Perhaps some pants first to get the hang of the sewing machine.

Friday, September 8, 2017

Preenacting

Whoa. Has it been that long? Well, shit.

Getting thrown chez Calash leads to more adventure than anticipated. There have been excellent discussions, several detours and few new rabbit holes, but progress continues. This chap, discovered by Kitty, provides some cool details about bearskins. Turns out the lining comes right down to the edge of the cap. Unsurprisingly, the top of the tassel is painted to match the cord. Here's to completing modifications and finishing a new pair of drill overalls by the third weekend in September for some fusiliering.

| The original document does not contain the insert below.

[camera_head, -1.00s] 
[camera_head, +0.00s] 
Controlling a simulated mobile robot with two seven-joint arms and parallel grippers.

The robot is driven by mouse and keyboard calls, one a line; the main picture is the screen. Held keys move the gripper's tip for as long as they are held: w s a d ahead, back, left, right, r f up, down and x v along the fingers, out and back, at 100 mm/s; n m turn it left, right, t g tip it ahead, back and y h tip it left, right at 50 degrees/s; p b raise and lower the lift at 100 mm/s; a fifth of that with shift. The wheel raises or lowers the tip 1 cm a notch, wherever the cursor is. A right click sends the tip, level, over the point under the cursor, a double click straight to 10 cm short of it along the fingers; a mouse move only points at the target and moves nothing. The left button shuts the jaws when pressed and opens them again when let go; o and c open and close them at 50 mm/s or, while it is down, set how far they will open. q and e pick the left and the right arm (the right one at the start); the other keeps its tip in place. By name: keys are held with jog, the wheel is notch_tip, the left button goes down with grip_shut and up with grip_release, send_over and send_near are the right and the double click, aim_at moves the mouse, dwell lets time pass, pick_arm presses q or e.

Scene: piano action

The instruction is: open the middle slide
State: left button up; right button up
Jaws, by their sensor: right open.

Living history is weird. Information about the past is limited and trying to recreate a world from it is bound to be flawed. It's fun to try. Why not take the insanity one step further? How did people in the past view the future? This 1988 LA Times Magazine took a stab at 2013. Always interesting to see what they miss. Don't worry, we aren't leaving our favorite centuries behind, just exploring a side street. If you don't like science fiction or the 1980's you can skip some entries.

Speaking of which, here is what 1982 Hollywood thought an LAPD detective would look like in 2019. Yes, it is a movie, which makes it surprisingly harder to recreate. Isn't this just cosplay or costuming? Perhaps, but it's also history and that rain coat has to repel acid rain. It's still a uniform and a gun. Hot Topic, anyone?










  

Wednesday, February 22, 2017

A Perfect Day

Mrs. Delaplace (her name is lost to history) is worried. Strange people appear from the woods and ask pointed questions about the fort. Ticonderoga was more  "composed of decayed wood and earth" than a fortification in 1775. Fortunately, the stone barracks are serviceable.

Captain Delaplace worked his 23-man guard hard. He acquired livestock, and made his family comfortable by hiring servants.  





A middle-aged enlisted man and his wife cook and clean for them. The woman cooks, scrubs, and tends livestock while the man mends and cleans the captain's clothes, helps him dress and sees to his shoes. The battle against rust on fuzee and sword never ends.

Captain Delaplace has written to his superiors with concerns about the post, requesting more men, but it is already too late.

While late, his Drunkenness managed to combine forces with Kitty to deploy a servant team at Fort Ticonderoga this past weekend. The work was pretty constant, and surprisingly pleasurable to toss dirty water and the occasional chicken bone down onto the parade.  Captain Delaplace's gaiters were very tight continuing to lose buttons throughout the day.

Kitty's chicken was a hit, and we actually heated water and washed dishes at table. Note to self: must learn how to tie a sash properly. Also try to attend at least ONE drill with garrison to say hello.




Someone got their frontlet plate. While slightly shorter than surviving examples, it still looks incredibly badass. Both the plated copper and the tin inner plate have a nasty habit of cutting thread, so caution is required. Pull gently.

Next time the leather sweatband and the tin stiffening plate. Sewing through hair can be fun, and cut threads begin in earnest.

Wednesday, February 15, 2017

Bag It

So THIS happened. Miss Kitty talked me into it. Honestly, I don't feel like I have much to say, but together we could be helpful. We're both obsessed with excruciating little details that most folks ignore. Speaking of which, thanks to Kitty and Alexa for lending their special brand of insanity to the bearskin project.

The cord machine was a huge success, which is great because there is no twisted cord on bearskin caps. Oh well. It works fine on 18th century hats, so it won't go to waste. Here is some braided wool cord in a Monkey Chain for the top. It's upside down and needs to be trimmed. The whitening is obvious, per regulation.

Kitty's tassels have a net stitch over the head. I am still paying for the one I cut accidentally, which required her to make a replacement. Jason kept the cord pattern simple. The tassels finish the ends on the right side.

 Here is the cap, inside out, with the bag partially stitched in. Historic bag examples have three layers: red cloth, rough hemp, and canvas.  Wrangling all that hair is a challenge. It needs to stay out of the seam. Secured at the top and bottom, it's clear easing is required around the sides. At the lower left is the patch to fix the bald spot. The whole cap is still remarkably light.